(Items listed in a dataset)

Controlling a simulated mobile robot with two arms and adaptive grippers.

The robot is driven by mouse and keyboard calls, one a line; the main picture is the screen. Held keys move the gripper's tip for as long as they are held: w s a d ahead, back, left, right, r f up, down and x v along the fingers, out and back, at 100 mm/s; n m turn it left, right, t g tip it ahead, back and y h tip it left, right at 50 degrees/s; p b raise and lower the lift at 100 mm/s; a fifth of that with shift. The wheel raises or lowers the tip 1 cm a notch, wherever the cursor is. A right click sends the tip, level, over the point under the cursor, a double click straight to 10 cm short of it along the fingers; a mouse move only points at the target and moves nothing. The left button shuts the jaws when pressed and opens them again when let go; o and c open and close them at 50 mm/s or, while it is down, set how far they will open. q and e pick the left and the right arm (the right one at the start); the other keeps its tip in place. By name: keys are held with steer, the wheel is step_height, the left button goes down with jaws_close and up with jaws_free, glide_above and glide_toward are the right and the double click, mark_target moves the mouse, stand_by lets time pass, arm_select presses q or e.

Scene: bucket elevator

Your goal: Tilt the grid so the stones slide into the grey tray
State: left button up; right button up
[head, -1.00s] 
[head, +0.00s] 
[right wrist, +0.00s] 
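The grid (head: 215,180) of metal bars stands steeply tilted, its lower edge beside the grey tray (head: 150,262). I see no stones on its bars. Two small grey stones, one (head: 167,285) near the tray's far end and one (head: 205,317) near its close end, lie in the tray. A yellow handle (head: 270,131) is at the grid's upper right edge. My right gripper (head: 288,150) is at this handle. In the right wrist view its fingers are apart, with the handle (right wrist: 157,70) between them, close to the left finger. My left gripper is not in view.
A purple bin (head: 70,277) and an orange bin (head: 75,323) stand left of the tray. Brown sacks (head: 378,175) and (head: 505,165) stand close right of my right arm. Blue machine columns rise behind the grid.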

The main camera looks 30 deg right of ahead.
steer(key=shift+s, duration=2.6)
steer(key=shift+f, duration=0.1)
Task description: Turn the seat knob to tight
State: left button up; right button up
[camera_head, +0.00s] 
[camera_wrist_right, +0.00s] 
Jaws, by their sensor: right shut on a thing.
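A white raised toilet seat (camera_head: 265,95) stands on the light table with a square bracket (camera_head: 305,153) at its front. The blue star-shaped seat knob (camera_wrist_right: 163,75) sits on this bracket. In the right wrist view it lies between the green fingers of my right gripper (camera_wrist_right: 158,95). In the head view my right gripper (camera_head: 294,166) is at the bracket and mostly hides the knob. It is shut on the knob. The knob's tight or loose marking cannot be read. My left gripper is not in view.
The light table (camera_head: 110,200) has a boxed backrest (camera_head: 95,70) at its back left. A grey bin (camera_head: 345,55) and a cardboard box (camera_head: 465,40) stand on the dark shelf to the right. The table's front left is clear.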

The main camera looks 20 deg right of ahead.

==

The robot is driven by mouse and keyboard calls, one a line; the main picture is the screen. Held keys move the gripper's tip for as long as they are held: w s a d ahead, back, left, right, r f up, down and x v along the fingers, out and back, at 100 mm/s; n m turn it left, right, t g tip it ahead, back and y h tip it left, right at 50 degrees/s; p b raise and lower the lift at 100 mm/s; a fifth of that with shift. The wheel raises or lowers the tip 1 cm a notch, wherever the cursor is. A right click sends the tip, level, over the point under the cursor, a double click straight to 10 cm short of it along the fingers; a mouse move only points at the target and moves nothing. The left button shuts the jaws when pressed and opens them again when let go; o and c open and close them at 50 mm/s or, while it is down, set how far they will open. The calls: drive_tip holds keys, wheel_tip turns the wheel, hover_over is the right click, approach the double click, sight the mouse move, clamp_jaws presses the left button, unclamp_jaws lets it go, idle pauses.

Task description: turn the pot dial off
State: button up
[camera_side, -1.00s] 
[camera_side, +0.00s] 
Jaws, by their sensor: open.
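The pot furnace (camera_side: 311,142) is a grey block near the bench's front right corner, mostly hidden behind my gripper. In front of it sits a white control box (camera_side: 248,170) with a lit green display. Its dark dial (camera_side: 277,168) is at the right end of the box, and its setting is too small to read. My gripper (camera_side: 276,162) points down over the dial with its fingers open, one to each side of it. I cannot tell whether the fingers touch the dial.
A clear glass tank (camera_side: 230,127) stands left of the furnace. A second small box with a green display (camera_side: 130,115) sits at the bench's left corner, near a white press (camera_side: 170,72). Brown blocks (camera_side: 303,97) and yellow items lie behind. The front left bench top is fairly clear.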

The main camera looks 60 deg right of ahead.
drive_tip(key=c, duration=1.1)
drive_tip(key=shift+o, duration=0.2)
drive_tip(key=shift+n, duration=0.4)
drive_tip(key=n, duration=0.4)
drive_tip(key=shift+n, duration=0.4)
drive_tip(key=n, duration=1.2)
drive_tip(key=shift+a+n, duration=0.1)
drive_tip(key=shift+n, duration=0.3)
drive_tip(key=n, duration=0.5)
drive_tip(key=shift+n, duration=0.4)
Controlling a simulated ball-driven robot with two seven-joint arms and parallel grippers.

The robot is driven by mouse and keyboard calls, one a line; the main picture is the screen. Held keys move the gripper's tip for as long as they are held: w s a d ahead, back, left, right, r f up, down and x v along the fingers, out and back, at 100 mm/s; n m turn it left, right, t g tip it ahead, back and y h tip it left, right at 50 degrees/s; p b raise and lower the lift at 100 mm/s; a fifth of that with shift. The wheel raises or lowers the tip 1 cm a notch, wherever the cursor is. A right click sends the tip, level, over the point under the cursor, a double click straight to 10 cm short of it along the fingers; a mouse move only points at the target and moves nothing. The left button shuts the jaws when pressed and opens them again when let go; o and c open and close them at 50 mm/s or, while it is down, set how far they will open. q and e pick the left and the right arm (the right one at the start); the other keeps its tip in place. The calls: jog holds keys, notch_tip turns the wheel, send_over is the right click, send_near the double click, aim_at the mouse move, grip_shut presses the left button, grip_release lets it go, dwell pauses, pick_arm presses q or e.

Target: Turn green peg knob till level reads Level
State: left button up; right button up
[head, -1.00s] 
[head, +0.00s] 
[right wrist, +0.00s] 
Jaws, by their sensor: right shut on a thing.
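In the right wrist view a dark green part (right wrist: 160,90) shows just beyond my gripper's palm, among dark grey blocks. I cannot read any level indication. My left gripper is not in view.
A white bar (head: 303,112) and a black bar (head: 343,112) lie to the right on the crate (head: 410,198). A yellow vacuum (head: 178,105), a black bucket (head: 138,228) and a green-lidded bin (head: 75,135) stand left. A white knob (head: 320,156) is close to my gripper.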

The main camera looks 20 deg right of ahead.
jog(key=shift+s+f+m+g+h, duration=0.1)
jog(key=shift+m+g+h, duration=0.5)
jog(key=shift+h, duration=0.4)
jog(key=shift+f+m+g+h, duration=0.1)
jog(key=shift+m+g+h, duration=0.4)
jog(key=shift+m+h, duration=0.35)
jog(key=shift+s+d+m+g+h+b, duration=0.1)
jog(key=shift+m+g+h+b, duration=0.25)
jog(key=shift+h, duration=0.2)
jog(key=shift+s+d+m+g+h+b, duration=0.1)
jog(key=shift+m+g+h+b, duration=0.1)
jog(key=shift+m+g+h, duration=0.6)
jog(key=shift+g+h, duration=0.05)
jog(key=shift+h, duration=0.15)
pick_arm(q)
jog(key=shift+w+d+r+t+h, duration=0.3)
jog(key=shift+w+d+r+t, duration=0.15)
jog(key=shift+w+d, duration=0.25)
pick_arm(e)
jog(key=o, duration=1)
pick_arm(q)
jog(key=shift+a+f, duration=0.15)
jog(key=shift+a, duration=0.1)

> **Problem requirements**: Gather all lines from the listing above in which "arms" occurs.

> **Exercise response**:
Controlling a simulated mobile robot with two arms and adaptive grippers.
Controlling a simulated ball-driven robot with two seven-joint arms and parallel grippers.

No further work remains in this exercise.